Which lines below hold the word "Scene"? Copy all of them.

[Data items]
::::

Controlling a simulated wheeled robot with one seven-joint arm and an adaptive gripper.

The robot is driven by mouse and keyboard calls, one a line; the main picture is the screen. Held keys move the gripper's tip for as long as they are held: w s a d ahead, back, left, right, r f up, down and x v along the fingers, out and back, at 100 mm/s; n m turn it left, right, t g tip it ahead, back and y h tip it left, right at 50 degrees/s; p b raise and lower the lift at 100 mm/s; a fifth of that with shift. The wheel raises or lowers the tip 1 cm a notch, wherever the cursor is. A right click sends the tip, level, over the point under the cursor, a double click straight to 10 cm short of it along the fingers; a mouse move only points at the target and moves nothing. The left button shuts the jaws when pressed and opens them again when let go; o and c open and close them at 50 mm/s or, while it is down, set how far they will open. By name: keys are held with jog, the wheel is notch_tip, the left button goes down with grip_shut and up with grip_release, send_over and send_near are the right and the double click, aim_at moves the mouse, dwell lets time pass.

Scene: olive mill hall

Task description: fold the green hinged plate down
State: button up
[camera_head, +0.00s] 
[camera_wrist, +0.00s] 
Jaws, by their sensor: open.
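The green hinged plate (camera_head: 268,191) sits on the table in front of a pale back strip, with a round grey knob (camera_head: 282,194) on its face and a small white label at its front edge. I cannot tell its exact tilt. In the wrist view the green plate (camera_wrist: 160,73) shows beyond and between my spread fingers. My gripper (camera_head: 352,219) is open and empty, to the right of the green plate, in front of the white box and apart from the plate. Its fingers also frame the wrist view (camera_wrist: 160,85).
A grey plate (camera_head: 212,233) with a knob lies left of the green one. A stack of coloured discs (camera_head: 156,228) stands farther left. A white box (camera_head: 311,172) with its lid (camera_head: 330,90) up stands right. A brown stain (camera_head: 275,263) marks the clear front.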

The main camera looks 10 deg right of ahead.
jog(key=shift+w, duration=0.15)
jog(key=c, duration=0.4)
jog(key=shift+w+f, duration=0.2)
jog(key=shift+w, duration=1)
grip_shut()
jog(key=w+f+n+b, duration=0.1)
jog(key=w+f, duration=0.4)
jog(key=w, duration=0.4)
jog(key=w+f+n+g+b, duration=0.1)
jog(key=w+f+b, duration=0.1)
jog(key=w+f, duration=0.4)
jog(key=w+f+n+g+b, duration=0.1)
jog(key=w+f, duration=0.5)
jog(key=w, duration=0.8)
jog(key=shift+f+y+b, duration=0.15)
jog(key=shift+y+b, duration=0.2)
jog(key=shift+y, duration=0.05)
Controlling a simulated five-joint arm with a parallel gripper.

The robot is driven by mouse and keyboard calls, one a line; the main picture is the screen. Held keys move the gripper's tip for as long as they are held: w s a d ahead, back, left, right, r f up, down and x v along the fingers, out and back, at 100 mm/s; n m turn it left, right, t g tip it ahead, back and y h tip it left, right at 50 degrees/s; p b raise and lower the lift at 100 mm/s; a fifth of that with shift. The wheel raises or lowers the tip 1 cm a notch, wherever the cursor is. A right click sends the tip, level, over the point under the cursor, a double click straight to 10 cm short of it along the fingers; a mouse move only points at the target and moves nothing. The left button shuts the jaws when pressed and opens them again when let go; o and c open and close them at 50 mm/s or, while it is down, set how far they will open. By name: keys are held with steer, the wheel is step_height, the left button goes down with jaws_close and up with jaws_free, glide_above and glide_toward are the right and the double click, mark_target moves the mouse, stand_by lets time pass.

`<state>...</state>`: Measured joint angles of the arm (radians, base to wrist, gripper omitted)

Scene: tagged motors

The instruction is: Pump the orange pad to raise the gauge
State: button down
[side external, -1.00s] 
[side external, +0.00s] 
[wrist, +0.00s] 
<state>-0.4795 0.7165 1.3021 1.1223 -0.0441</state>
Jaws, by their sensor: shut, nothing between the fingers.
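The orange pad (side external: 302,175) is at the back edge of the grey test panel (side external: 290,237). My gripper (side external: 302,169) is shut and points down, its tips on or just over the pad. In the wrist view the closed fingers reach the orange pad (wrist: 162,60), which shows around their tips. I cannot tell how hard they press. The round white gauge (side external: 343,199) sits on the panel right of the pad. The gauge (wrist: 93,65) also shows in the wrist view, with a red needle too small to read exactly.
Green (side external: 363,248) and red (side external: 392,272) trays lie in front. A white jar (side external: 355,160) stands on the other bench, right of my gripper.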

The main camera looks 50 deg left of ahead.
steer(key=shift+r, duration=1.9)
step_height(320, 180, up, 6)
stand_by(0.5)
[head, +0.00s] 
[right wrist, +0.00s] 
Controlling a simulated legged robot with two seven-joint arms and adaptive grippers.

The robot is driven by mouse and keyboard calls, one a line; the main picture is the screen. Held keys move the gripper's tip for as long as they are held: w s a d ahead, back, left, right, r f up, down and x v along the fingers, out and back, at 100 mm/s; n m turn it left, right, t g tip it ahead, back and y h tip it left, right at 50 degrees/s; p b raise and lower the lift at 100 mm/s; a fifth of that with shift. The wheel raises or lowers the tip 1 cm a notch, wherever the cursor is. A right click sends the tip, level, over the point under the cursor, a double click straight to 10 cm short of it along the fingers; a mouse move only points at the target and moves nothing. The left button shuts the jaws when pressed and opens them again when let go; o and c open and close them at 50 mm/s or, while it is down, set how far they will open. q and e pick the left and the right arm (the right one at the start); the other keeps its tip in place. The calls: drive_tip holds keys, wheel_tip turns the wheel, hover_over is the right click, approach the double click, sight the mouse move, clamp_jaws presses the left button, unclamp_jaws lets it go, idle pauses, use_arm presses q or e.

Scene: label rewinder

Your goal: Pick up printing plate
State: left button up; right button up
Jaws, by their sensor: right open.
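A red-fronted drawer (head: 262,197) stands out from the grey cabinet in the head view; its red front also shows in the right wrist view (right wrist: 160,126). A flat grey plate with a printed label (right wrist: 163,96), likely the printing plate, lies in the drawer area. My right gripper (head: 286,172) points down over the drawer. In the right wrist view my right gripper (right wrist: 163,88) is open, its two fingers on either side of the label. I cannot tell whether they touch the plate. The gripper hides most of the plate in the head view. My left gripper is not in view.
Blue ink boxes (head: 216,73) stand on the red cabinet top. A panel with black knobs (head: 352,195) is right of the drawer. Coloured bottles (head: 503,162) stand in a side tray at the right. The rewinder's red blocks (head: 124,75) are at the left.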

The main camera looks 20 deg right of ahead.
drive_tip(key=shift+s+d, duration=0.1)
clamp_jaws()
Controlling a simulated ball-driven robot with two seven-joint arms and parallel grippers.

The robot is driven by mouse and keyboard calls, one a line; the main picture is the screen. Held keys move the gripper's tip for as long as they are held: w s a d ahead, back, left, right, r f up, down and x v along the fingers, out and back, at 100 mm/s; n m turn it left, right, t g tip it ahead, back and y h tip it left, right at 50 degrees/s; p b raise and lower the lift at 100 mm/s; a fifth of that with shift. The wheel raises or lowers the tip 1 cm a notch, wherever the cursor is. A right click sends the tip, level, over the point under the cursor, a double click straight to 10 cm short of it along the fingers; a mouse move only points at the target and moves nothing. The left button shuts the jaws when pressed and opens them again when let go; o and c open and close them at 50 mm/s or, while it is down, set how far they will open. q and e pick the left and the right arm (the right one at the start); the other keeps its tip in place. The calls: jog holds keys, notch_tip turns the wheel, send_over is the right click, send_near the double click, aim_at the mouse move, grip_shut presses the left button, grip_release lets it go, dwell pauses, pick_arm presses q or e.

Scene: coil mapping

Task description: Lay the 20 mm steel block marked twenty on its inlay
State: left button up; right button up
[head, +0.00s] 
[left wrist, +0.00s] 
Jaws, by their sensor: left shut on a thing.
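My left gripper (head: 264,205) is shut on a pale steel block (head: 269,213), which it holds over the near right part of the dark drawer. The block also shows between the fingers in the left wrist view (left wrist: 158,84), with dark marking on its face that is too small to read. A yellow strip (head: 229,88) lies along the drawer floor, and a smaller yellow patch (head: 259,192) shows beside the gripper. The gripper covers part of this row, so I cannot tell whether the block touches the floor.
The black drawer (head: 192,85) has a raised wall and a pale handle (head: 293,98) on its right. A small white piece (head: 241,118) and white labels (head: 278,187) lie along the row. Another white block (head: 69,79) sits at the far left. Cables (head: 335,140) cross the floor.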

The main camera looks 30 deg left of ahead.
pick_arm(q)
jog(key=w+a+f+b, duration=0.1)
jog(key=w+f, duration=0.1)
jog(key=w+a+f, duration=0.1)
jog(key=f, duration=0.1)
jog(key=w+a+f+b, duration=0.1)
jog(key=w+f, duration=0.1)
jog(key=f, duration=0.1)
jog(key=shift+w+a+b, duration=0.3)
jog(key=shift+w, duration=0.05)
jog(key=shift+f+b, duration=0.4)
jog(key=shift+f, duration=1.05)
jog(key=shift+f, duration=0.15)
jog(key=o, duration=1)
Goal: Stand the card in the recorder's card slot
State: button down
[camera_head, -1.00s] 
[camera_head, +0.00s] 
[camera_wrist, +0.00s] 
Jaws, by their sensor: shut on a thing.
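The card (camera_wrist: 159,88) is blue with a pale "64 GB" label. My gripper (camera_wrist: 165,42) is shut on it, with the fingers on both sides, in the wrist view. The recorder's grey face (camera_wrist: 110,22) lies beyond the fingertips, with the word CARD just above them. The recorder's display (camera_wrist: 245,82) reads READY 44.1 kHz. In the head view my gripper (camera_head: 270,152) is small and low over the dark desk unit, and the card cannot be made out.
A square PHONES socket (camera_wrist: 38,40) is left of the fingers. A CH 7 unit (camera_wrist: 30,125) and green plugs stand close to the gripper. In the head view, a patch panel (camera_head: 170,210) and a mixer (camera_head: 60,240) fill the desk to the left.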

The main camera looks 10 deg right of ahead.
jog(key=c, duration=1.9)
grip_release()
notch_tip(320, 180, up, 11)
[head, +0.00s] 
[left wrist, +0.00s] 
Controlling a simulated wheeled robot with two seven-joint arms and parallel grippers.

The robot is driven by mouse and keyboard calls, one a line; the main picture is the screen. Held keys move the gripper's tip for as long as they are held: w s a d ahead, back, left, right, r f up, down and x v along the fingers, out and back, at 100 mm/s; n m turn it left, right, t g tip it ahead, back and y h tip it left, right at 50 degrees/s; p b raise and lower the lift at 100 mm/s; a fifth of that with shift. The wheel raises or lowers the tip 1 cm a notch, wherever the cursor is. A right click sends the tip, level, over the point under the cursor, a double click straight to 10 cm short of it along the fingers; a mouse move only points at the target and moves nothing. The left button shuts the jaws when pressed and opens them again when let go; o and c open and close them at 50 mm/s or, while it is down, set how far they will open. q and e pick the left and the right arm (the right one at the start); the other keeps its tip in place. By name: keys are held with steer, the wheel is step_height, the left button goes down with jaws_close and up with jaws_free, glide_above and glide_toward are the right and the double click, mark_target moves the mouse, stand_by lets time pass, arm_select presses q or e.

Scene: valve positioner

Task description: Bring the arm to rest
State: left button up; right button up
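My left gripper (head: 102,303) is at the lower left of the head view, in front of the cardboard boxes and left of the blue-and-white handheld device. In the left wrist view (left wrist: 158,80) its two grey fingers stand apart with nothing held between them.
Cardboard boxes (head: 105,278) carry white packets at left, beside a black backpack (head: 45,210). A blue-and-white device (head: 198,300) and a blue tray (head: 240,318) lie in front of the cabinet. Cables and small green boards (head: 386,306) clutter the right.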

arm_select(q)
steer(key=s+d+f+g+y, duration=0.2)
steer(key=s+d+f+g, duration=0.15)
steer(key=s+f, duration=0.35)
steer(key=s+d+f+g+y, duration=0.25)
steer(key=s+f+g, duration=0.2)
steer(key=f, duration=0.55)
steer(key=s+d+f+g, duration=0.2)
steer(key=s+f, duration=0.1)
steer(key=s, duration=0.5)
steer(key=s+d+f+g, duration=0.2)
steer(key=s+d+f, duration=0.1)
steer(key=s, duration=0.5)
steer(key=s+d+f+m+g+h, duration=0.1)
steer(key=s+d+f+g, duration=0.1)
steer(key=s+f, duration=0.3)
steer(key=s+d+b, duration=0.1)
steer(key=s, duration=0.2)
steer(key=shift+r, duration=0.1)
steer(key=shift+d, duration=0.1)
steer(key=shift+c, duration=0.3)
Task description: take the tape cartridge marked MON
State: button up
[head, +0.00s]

::::

## SOLUTION FOR THIS PROBLEM:
Scene: olive mill hall
Scene: tagged motors
Scene: label rewinder
Scene: coil mapping
Scene: valve positioner

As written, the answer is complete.